>> Start
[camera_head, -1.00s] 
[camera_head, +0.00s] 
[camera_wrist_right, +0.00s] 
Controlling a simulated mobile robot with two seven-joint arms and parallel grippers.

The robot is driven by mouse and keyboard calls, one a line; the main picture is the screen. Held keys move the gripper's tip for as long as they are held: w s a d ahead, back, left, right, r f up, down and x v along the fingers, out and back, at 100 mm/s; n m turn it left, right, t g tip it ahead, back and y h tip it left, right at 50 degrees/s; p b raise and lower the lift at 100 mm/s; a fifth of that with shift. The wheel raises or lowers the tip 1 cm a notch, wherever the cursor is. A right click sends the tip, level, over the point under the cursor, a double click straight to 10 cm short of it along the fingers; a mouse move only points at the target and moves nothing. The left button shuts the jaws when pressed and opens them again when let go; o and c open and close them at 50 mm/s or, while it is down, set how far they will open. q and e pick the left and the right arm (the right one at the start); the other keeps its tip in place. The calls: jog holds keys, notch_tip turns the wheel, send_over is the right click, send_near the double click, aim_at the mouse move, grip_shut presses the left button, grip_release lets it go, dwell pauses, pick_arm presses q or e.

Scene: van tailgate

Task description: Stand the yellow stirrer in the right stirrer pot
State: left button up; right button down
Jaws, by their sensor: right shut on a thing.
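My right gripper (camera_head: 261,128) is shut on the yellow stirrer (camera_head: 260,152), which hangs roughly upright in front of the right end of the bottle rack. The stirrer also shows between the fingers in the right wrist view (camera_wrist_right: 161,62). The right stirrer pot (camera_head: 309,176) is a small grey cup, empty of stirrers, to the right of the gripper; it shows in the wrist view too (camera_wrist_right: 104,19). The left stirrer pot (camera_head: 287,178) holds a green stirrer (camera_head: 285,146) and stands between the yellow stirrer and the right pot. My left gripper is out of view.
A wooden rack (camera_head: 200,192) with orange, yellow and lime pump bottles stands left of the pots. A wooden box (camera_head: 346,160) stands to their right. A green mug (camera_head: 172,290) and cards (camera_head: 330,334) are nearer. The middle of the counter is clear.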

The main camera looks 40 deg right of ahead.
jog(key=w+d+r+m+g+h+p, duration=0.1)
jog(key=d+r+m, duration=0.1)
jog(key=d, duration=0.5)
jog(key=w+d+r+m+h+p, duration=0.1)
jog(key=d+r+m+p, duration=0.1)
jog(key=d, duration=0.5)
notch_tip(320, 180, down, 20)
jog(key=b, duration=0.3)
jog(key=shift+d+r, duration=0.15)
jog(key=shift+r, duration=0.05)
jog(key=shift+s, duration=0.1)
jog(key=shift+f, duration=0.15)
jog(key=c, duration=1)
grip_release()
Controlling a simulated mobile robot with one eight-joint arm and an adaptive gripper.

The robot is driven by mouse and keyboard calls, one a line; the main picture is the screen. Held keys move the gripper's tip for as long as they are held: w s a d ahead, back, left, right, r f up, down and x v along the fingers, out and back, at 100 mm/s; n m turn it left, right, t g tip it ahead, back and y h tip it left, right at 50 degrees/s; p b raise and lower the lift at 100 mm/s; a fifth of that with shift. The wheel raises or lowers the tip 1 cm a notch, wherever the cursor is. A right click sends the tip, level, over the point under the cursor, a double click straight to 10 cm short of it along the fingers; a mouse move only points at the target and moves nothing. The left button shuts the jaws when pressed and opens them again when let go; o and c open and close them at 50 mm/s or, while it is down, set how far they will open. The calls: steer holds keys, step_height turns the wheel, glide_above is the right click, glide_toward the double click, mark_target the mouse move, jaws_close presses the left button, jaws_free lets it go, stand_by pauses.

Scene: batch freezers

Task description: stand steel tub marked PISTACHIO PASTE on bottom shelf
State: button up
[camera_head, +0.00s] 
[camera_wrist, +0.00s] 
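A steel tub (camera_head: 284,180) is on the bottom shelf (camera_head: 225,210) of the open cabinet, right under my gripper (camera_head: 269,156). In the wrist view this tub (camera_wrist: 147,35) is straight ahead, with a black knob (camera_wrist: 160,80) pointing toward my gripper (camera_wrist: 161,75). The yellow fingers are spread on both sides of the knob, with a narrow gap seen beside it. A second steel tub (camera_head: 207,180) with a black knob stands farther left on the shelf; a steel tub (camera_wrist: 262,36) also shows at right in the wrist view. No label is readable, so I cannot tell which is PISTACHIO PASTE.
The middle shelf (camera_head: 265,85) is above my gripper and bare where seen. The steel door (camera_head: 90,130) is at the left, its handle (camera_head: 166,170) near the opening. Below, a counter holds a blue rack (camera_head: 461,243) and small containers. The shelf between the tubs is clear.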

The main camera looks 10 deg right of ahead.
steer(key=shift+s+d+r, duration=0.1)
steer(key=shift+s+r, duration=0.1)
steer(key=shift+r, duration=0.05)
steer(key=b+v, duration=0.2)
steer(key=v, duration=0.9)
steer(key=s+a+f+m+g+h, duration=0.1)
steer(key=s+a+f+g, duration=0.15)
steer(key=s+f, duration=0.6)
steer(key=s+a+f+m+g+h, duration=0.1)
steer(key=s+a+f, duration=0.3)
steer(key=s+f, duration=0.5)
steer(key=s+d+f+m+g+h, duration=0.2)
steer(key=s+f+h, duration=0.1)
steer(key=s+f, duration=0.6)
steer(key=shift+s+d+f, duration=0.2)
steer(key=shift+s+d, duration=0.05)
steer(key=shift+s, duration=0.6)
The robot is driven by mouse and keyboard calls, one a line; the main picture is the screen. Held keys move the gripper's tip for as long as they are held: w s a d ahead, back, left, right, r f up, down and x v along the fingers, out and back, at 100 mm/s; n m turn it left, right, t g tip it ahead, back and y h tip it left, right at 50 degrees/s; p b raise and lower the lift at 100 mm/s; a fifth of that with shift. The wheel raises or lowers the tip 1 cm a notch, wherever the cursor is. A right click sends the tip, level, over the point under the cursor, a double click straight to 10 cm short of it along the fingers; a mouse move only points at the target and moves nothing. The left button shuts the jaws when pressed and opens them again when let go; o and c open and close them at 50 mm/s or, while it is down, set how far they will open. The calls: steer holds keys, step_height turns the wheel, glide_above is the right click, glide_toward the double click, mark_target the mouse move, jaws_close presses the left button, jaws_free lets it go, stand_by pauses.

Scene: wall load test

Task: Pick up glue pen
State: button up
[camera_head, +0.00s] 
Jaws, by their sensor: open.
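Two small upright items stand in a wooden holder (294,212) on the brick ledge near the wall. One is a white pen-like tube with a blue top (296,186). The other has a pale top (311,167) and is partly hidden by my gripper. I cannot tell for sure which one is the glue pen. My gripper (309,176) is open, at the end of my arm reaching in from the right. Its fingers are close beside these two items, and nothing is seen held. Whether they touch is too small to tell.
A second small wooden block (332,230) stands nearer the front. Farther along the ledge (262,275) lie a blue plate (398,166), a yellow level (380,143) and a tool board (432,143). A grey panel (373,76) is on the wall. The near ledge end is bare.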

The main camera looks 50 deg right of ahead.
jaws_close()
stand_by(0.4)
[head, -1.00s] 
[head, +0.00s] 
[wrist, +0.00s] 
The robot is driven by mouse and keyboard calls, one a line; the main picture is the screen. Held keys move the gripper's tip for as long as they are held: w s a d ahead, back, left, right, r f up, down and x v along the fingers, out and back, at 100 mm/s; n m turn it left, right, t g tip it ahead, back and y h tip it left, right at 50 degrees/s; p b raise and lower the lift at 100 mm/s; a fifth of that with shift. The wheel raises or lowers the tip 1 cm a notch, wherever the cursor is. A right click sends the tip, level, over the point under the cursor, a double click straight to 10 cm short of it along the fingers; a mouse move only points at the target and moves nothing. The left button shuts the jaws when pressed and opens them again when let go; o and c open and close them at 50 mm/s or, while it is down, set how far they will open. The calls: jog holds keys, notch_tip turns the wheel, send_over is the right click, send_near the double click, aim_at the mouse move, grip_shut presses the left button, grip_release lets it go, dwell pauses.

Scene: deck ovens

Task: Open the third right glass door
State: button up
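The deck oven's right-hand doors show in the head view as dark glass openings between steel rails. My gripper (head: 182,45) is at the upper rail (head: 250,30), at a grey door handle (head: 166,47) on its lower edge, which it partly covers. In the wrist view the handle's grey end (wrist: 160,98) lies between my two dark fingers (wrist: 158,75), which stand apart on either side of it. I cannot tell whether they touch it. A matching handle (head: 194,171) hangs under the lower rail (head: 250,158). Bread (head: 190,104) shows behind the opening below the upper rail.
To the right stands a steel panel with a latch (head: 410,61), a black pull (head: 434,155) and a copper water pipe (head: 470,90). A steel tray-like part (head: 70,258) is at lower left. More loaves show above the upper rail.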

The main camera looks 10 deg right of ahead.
>> End
Do this: From the records above, pull out every line containing the word "Controlling".

Reply:
Controlling a simulated mobile robot with two seven-joint arms and parallel grippers.
Controlling a simulated mobile robot with one eight-joint arm and an adaptive gripper.

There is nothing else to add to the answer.